■ To be done ■
Copy out all lines with the word "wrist" in them.

■ Material provided ■
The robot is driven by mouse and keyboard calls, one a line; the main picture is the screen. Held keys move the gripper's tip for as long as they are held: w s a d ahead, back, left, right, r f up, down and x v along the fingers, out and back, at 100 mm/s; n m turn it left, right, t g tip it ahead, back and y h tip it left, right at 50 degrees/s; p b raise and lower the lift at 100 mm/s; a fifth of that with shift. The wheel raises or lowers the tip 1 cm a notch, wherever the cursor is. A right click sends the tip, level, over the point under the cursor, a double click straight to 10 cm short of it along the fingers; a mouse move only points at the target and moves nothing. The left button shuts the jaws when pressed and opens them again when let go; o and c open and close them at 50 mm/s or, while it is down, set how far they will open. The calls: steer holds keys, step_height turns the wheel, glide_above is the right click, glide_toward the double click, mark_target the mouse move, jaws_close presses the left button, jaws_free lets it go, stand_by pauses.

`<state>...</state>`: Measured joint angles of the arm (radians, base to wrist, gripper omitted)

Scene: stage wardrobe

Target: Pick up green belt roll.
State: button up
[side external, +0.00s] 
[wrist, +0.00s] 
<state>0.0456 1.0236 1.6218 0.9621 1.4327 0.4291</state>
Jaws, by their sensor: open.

■ Answer to this exercise ■
`<state>...</state>`: Measured joint angles of the arm (radians, base to wrist, gripper omitted)
[wrist, +0.00s] 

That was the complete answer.